━━━ Material for this exercise

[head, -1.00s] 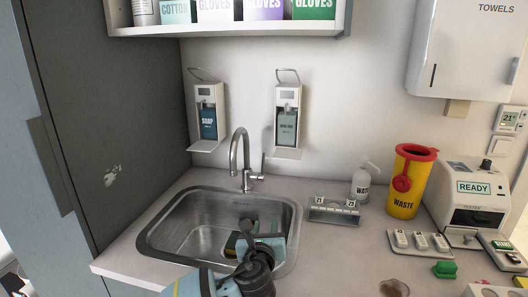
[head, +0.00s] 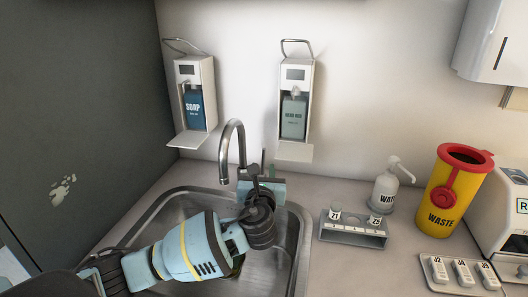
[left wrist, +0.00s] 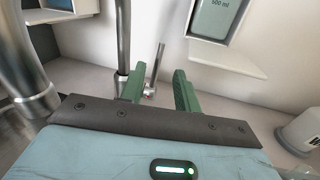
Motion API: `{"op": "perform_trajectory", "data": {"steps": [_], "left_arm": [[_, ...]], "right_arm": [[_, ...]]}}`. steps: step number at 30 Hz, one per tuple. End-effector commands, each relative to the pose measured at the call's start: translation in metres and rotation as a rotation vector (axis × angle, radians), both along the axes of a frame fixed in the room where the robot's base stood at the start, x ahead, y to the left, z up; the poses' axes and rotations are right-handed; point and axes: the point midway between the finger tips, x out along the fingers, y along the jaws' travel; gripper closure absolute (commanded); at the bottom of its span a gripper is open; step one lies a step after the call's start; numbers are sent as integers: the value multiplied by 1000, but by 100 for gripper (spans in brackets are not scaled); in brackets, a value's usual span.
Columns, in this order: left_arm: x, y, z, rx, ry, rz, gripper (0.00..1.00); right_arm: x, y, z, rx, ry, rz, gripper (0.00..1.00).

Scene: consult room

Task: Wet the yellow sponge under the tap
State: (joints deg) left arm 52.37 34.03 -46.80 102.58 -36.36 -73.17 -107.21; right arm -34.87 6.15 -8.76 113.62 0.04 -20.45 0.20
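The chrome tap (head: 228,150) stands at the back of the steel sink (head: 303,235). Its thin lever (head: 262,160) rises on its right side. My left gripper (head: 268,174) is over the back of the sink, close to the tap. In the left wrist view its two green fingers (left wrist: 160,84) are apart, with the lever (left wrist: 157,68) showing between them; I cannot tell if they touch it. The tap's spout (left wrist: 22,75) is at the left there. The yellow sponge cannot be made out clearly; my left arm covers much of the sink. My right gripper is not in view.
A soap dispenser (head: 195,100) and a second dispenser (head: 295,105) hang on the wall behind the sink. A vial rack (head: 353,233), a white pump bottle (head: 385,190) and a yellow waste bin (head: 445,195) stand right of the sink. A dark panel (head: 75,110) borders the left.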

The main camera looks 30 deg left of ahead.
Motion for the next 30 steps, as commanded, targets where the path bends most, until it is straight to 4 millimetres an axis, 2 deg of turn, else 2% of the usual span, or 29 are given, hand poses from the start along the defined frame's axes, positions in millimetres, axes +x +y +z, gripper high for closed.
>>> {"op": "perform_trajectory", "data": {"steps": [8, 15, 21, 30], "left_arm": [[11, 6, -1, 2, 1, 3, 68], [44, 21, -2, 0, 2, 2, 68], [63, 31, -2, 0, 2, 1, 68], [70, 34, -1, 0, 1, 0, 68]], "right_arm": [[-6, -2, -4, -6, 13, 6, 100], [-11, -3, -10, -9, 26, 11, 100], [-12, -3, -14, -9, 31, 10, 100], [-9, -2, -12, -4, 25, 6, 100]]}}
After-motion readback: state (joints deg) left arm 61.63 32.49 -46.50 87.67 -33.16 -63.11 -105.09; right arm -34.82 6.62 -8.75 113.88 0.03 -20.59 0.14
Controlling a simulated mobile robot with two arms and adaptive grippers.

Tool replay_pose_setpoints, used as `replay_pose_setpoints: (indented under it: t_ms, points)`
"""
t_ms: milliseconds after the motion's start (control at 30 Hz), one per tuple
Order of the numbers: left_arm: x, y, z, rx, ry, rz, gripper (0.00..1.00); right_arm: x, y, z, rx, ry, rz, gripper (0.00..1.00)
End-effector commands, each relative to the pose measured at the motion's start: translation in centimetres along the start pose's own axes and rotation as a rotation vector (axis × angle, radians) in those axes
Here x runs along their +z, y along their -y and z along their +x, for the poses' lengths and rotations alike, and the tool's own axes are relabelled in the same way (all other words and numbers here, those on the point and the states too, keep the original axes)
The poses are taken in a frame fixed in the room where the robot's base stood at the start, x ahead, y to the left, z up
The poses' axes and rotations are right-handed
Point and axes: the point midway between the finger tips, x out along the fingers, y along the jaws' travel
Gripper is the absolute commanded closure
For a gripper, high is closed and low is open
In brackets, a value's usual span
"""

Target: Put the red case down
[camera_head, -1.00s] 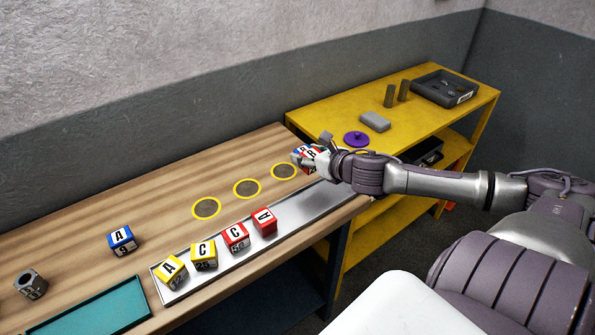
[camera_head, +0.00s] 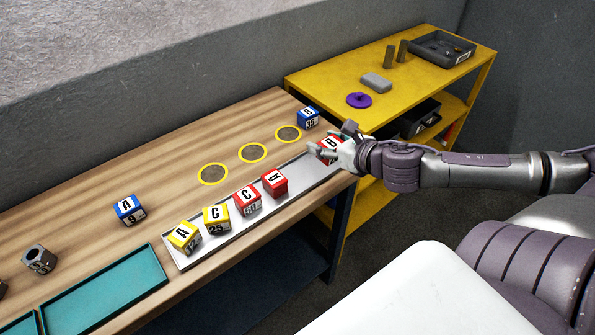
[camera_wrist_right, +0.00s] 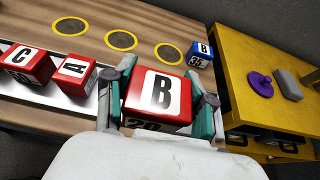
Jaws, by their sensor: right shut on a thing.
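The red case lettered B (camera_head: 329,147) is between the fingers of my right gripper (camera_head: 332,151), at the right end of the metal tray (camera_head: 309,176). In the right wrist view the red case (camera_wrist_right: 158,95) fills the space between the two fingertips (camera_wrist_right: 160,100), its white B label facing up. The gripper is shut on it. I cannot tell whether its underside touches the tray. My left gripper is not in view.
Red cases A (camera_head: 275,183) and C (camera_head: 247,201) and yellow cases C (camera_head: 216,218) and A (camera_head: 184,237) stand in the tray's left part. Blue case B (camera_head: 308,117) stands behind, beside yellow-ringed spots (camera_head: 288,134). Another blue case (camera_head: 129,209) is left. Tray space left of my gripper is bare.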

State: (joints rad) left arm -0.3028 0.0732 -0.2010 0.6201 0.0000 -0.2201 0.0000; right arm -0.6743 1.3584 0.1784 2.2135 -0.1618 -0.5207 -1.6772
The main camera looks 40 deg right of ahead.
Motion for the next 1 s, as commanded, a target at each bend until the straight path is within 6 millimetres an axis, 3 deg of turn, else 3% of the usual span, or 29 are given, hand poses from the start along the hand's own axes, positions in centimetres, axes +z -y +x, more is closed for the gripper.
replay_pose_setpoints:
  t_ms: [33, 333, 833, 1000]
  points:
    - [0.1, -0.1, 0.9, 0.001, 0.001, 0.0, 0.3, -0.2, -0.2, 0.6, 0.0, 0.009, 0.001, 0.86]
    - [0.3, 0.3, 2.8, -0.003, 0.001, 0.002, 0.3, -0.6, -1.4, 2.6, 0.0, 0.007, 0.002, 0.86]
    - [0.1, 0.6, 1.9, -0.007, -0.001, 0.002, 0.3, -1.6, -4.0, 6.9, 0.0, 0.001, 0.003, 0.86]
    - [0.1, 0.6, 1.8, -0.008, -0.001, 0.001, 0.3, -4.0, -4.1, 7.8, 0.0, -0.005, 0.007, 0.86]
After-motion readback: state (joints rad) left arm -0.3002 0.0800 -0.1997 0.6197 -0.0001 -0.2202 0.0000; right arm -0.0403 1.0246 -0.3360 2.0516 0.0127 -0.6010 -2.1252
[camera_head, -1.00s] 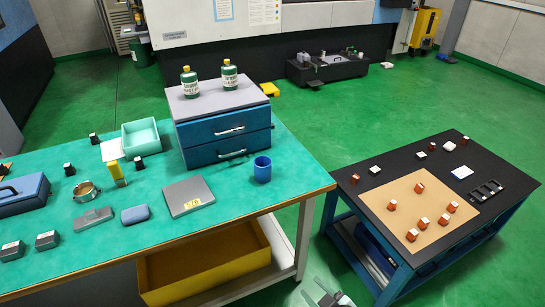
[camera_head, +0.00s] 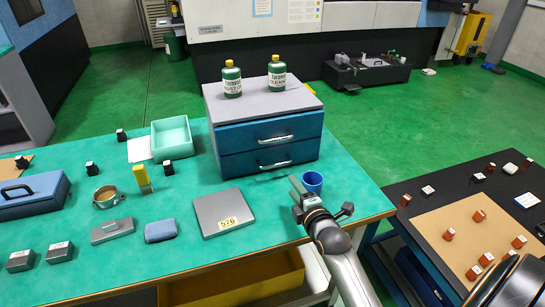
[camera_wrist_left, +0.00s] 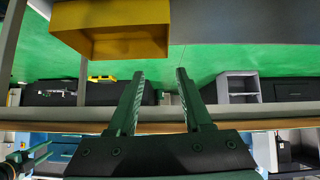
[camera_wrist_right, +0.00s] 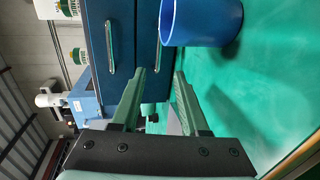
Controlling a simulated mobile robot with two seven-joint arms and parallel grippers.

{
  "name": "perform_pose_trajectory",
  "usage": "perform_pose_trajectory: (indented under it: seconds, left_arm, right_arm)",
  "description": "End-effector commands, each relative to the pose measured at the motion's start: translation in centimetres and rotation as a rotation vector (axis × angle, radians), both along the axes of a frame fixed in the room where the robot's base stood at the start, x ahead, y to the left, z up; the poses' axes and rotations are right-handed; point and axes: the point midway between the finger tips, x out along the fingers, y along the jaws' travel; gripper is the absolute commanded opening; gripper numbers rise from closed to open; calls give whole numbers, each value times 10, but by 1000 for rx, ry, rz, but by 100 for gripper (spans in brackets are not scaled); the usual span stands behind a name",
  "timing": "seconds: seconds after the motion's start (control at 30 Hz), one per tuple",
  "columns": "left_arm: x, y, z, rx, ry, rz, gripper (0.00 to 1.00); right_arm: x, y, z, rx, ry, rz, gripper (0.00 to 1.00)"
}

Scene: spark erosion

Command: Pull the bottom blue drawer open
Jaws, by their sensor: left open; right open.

━━━━━━

■ Objective ■
Transcribe every record above exactly as written, leaving out any pictures.

■ Exercise response ■
[head, -1.00s] 
[head, +0.00s] 
[left wrist, +0.00s] 
Motion API: `{"op": "perform_trajectory", "data": {"steps": [_], "left_arm": [[_, ...]], "right_arm": [[_, ...]]}}`. steps: step number at 30 Hz, one per tuple. End-effector commands, each relative to the pose measured at the call's start: translation in metres and rotation as a rotation vector (axis × angle, radians), both along the axes of a frame fixed in the room where the robot's base stood at the start, x ahead, y to the left, z up; the poses' axes and rotations are right-handed; point and axes: the point midway between the finger tips, x out along the fingers, y along the jaws' travel; gripper closure absolute (commanded); at the bottom of its span a gripper is open; step one lies a step after the call's start; numbers are sent as integers: the value multiplied by 1000, but by 100 for gripper (spans in brackets are not scaled); in brackets, a value's usual span.
Columns, in this order: left_arm: x, y, z, rx, ry, rz, gripper (0.00..1.00); right_arm: x, y, z, rx, ry, rz, gripper (0.00..1.00).

Scene: consult room

Task: Wet the yellow sponge under the tap
State: (joints deg) left arm 52.37 34.03 -46.80 102.58 -36.36 -73.17 -107.21; right arm -34.87 6.15 -8.76 113.62 0.04 -20.45 0.20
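The chrome tap (head: 228,150) stands at the back of the steel sink (head: 303,235). Its thin lever (head: 262,160) rises on its right side. My left gripper (head: 268,174) is over the back of the sink, close to the tap. In the left wrist view its two green fingers (left wrist: 160,84) are apart, with the lever (left wrist: 157,68) showing between them; I cannot tell if they touch it. The tap's spout (left wrist: 22,75) is at the left there. The yellow sponge cannot be made out clearly; my left arm covers much of the sink. My right gripper is not in view.
A soap dispenser (head: 195,100) and a second dispenser (head: 295,105) hang on the wall behind the sink. A vial rack (head: 353,233), a white pump bottle (head: 385,190) and a yellow waste bin (head: 445,195) stand right of the sink. A dark panel (head: 75,110) borders the left.

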The main camera looks 30 deg left of ahead.
Motion for the next 30 steps, as commanded, targets where the path bends most, until it is straight to 4 millimetres an axis, 2 deg of turn, else 2% of the usual span, or 29 are given, hand poses from the start along the defined frame's axes, positions in millimetres, axes +x +y +z, gripper high for closed.
>>> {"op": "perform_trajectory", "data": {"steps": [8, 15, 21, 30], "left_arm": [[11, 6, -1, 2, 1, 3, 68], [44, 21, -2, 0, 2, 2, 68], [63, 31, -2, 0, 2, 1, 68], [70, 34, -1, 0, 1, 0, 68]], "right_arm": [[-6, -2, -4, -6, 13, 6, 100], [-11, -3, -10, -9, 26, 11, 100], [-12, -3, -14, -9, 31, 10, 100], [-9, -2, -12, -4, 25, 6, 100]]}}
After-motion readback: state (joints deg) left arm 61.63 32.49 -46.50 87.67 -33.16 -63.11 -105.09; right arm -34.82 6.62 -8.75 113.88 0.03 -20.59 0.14
Controlling a simulated mobile robot with two arms and adaptive grippers.

Tool replay_pose_setpoints, used as `replay_pose_setpoints: (indented under it: t_ms, points)`
"""
t_ms: milliseconds after the motion's start (control at 30 Hz), one per tuple
Order of the numbers: left_arm: x, y, z, rx, ry, rz, gripper (0.00..1.00); right_arm: x, y, z, rx, ry, rz, gripper (0.00..1.00)
End-effector commands, each relative to the pose measured at the motion's start: translation in centimetres along the start pose's own axes and rotation as a rotation vector (axis × angle, radians) in those axes
Here x runs along their +z, y along their -y and z along their +x, for the poses' lengths and rotations alike, and the tool's own axes are relabelled in the same way (all other words and numbers here, those on the point and the states too, keep the original axes)
The poses are taken in a frame fixed in the room where the robot's base stood at the start, x ahead, y to the left, z up
The poses' axes and rotations are right-handed
Point and axes: the point midway between the finger tips, x out along the fingers, y along the jaws' travel
Gripper is the absolute commanded closure
For a gripper, high is closed and low is open
In brackets, a value's usual span
"""

Target: Put the red case down
[camera_head, -1.00s] 
[camera_head, +0.00s] 
[camera_wrist_right, +0.00s] 
Jaws, by their sensor: right shut on a thing.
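The red case lettered B (camera_head: 329,147) is between the fingers of my right gripper (camera_head: 332,151), at the right end of the metal tray (camera_head: 309,176). In the right wrist view the red case (camera_wrist_right: 158,95) fills the space between the two fingertips (camera_wrist_right: 160,100), its white B label facing up. The gripper is shut on it. I cannot tell whether its underside touches the tray. My left gripper is not in view.
Red cases A (camera_head: 275,183) and C (camera_head: 247,201) and yellow cases C (camera_head: 216,218) and A (camera_head: 184,237) stand in the tray's left part. Blue case B (camera_head: 308,117) stands behind, beside yellow-ringed spots (camera_head: 288,134). Another blue case (camera_head: 129,209) is left. Tray space left of my gripper is bare.

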State: (joints rad) left arm -0.3028 0.0732 -0.2010 0.6201 0.0000 -0.2201 0.0000; right arm -0.6743 1.3584 0.1784 2.2135 -0.1618 -0.5207 -1.6772
The main camera looks 40 deg right of ahead.
Motion for the next 1 s, as commanded, a target at each bend until the straight path is within 6 millimetres an axis, 3 deg of turn, else 3% of the usual span, or 29 are given, hand poses from the start along the hand's own axes, positions in centimetres, axes +z -y +x, more is closed for the gripper.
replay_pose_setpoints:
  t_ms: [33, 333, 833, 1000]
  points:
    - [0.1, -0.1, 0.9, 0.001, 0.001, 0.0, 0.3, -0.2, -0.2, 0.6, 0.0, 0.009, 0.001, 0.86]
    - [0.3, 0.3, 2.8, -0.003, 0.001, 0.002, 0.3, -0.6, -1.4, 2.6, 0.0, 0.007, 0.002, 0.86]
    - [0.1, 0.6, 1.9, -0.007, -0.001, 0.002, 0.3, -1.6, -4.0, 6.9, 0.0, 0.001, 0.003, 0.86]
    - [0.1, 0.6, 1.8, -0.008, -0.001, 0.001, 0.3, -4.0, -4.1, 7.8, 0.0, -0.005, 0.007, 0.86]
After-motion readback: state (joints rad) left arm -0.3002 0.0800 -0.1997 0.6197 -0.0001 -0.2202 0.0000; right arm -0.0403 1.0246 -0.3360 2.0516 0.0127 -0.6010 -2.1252
[camera_head, -1.00s] 
[camera_head, +0.00s] 
[camera_wrist_left, +0.00s] 
[camera_wrist_right, +0.00s] 
Controlling a simulated mobile robot with two seven-joint arms and parallel grippers.

{
  "name": "perform_pose_trajectory",
  "usage": "perform_pose_trajectory: (indented under it: seconds, left_arm, right_arm)",
  "description": "End-effector commands, each relative to the pose measured at the motion's start: translation in centimetres and rotation as a rotation vector (axis × angle, radians), both along the axes of a frame fixed in the room where the robot's base stood at the start, x ahead, y to the left, z up; the poses' axes and rotations are right-handed; point and axes: the point midway between the finger tips, x out along the fingers, y along the jaws' travel; gripper is the absolute commanded opening; gripper numbers rise from closed to open; calls give whole numbers, each value times 10, but by 1000 for rx, ry, rz, but by 100 for gripper (spans in brackets are not scaled); the usual span stands behind a name",
  "timing": "seconds: seconds after the motion's start (control at 30 Hz), one per tuple",
  "columns": "left_arm: x, y, z, rx, ry, rz, gripper (0.00 to 1.00); right_arm: x, y, z, rx, ry, rz, gripper (0.00 to 1.00)"
}

Scene: spark erosion

Command: Pull the bottom blue drawer open
Jaws, by their sensor: left open; right open.

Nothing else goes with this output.